In FIG. 3, the cutting tip 76 is shown in a vertical position, with the elbow levers 60a and 60b also being arranged in a vertical position when the angle of the cutting tip 76 relative to the vertical axis 8a is to be changed, the lift motor 30 is started up in a first direction of rotation, whereby the spindle 8 is displaced upwards by the belt/chain 32, discs/cogwheels 28, nut/bolt units 24, displacement disc 22 and thrust bearings 20. The toothed racks 68 rigidly mounted to the lower portion 12 of the spindle 8 is thereby displaced upwards, imparting to the cogwheels 66 meshing with the toothed racks 68 a rotation about their own axis. The elbow levers 60a, 60b rigidly mounted to their respective cogwheels 66 via shafts 62 follow the cogwheels 68 through the rotation.
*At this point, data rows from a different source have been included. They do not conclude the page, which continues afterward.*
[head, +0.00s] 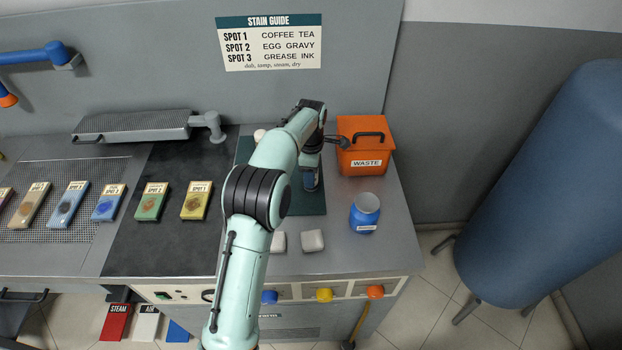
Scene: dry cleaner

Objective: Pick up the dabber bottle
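I cannot make out the dabber bottle for certain. A small pale rounded top (260,135) shows at the back of the dark green mat (308,201), just left of my arm; it may belong to a bottle, but the rest is hidden. My left arm reaches up across the picture over the mat. My left gripper (311,182) points down above the mat's right part, left of the waste bin. Its fingers are small and partly covered by the wrist, so their opening and anything between them cannot be told. My right gripper is out of view.
An orange waste bin (364,158) stands at the back right, with a blue labelled cup (364,214) in front. Two white pads (312,240) lie near the front edge. Coloured spot cards (152,201) lie left. A grey perforated sleeve board (132,125) sits at the back left.

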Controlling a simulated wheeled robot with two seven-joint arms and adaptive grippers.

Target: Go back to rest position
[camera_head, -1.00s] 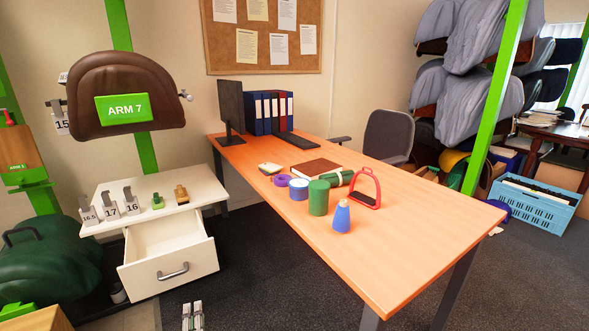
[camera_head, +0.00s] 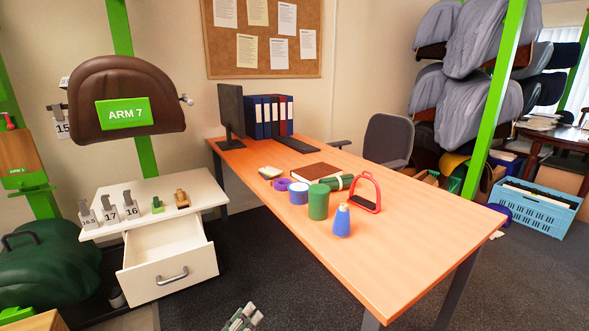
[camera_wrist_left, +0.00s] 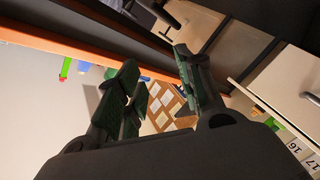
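My left gripper (camera_head: 243,317) shows at the bottom edge of the head view, below and to the right of the open drawer (camera_head: 168,262), over the dark floor. In the left wrist view its two dark green fingers (camera_wrist_left: 157,65) stand apart with nothing between them, so it is open and empty. It touches nothing that I can see. My right gripper is in neither view.
The wooden desk (camera_head: 400,246) stands to the gripper's right, holding a green jar (camera_head: 318,201), a blue bottle (camera_head: 341,220) and a red stirrup (camera_head: 366,194). The white cabinet (camera_head: 158,217) stands left with its drawer pulled out. Dark floor lies between.

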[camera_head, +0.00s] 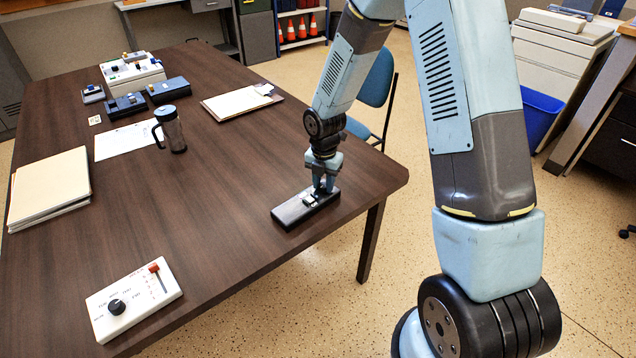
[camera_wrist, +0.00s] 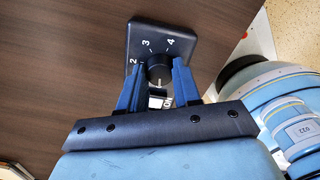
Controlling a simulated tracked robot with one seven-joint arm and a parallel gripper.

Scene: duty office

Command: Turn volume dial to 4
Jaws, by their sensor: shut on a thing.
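The volume dial (camera_wrist: 158,73) is a dark round knob on a small black control box (camera_wrist: 163,37). Numerals 2, 3 and 4 show in white around the knob's far side in the wrist view, with a light rocker switch on the near side, partly hidden. My gripper (camera_wrist: 157,67) is shut on the dial, one blue finger on each side. A small light mark shows on the knob, but I cannot tell which number the dial is set to. In the head view the box (camera_head: 290,213) lies near the table's right edge, with my gripper (camera_head: 323,187) over it.
A white panel (camera_head: 135,297) with a black knob and red slider lies at the table's front. Folders (camera_head: 48,187), a dark mug (camera_head: 173,130), a clipboard (camera_head: 240,103) and several small devices are farther off. The brown table (camera_head: 215,210) between is clear. A blue chair (camera_head: 376,78) stands beyond its right edge.

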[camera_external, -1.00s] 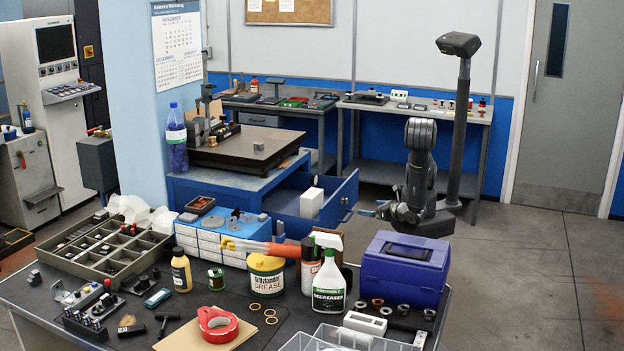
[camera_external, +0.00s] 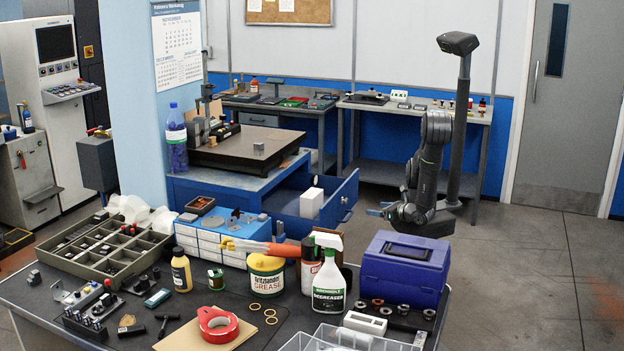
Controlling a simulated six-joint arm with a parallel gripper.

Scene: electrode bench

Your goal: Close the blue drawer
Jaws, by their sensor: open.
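The blue drawer (camera_external: 347,197) is pulled out to the right from the blue cabinet (camera_external: 225,190) in the middle of the room. A white box-shaped object (camera_external: 312,203) stands inside it. My gripper (camera_external: 374,212) is open and small in the picture, low and just right of the drawer's front panel. It appears empty. A gap shows between the fingertips and the panel in the picture, but I cannot tell the depth between them.
A dark plate with a small grey block (camera_external: 258,147) lies on the cabinet top. The foreground bench holds a blue case (camera_external: 405,268), a spray bottle (camera_external: 329,284) and a grease tub (camera_external: 266,276). A back bench (camera_external: 420,112) stands behind my arm. Floor right of my arm is clear.

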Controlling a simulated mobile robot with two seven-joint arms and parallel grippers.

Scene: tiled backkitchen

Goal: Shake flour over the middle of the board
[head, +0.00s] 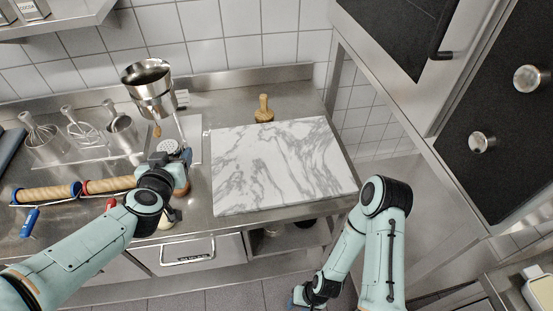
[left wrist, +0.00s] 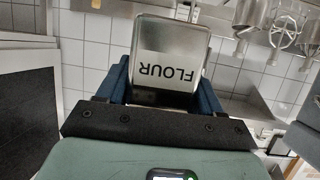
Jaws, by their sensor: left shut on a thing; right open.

Through their cooperative rotation, the lower elbow levers 60a and the upper elbow levers 60b will, through their respective rigidly mounted shafts 70a, 70b rotatably connected to the parallel levers 72, cause the parallel levers 72 to go through a parallel displacement to a new position, see FIG. 4.

The upper disc/cogwheel 74 rigidly mounted to the shaft 70a is, through the rotation of the elbow lever 60a, given a corresponding angular rotation about its own central axis. This angular rotation is transferred via the belt/chain 80 and the lower disc/cogwheel 78 to the cutting tip holder 75 rotatably connected to the parallel levers 72, whereby the cutting tip 76 is given the same angular rotation as the elbow levers 60a, 60b.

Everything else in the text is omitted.